What you should do
Determine which lines contain the word "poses", then copy those lines.

Supplied data
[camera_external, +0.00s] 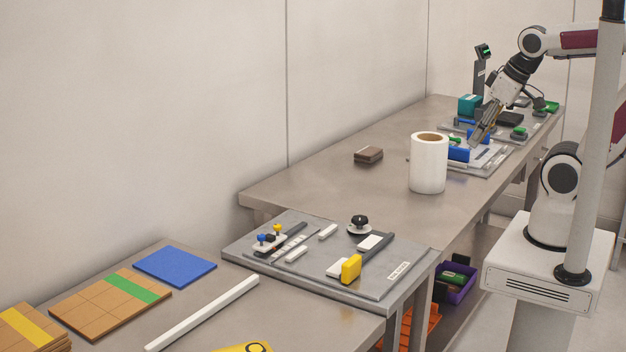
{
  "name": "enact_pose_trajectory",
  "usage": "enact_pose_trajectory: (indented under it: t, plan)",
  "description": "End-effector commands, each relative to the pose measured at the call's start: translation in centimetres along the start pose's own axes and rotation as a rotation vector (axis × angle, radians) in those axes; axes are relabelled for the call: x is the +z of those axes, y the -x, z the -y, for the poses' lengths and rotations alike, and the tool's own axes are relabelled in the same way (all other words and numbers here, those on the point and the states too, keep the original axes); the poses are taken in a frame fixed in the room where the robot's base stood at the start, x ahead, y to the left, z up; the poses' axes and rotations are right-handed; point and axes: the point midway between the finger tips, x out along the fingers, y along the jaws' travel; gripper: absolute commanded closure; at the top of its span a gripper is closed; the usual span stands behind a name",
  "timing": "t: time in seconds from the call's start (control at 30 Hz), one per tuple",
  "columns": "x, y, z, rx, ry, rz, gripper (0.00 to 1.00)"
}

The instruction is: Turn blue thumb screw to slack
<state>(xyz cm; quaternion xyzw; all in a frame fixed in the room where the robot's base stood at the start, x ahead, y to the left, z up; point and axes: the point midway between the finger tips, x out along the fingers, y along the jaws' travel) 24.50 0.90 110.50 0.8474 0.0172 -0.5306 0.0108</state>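A small blue knob (261,239), which looks like the blue thumb screw, stands at the left end of a grey fixture plate (330,280). A similar yellow knob (278,229) stands beside it. How far the blue one is turned is too small to tell. My gripper (475,142) is far from it, pointing down over the far bench beside a blue block (458,154). Its fingertips are too small to show whether they are apart or hold anything.
A white roll (429,163) and a brown block (368,155) stand on the bench between gripper and plate. The plate also carries a black knob (360,222) and a yellow upright tab (351,268). The bench middle is mostly clear.

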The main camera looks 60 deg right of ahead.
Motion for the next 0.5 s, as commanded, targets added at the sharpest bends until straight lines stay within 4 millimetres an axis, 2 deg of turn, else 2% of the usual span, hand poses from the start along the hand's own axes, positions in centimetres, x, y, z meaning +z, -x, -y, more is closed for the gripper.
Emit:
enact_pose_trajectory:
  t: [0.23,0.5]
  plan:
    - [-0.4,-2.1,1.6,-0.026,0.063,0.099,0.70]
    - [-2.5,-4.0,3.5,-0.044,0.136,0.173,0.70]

Response
  "description": "End-effector commands, each relative to the pose measured at the call's start: translation in centimetres along the start pose's own axes and rotation as a rotation vector (axis × angle, radians) in those axes; axes are relabelled for the call: x is the +z of those axes, y the -x, z the -y, for the poses' lengths and rotations alike, and the tool's own axes are relabelled in the same way (all other words and numbers here, those on the point and the states too, keep the original axes); the poses are taken in a frame fixed in the room where the robot's base stood at the start, x ahead, y to the left, z up; the poses' axes and rotations are right-handed; point and axes: the point midway between the finger tips, x out along the fingers, y along the jaws' travel; gripper: absolute commanded closure; at the top of its span a gripper is closed; the usual span stands behind a name",
Motion for the next 0.5 s, as commanded, targets added at the sharpest bends until straight lines stay within 4 millimetres an axis, 2 deg of turn, else 2% of the usual span, hand poses from the start along the hand's own axes, positions in centimetres, x, y, z meaning +z, -x, -y, more is closed for the gripper.

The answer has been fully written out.